Task directions: Transcribe the material exactly. Images do not belong in the copy.
▼
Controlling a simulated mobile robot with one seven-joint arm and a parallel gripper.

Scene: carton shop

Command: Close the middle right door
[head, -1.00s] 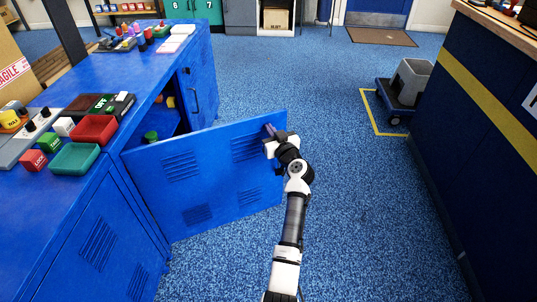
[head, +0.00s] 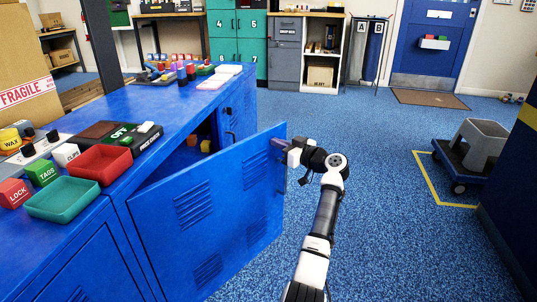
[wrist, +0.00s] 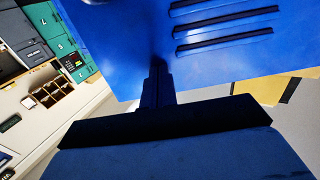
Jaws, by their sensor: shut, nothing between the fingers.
▲
Exercise solution:
Controlling a simulated mobile robot with one seven-joint arm and a parallel gripper.

Scene: carton shop

Command: Close the middle right door
[head, -1.00s] 
[head, +0.00s] 
[wrist, +0.00s] 
Jaws, by their sensor: shut, nothing between the fingers.

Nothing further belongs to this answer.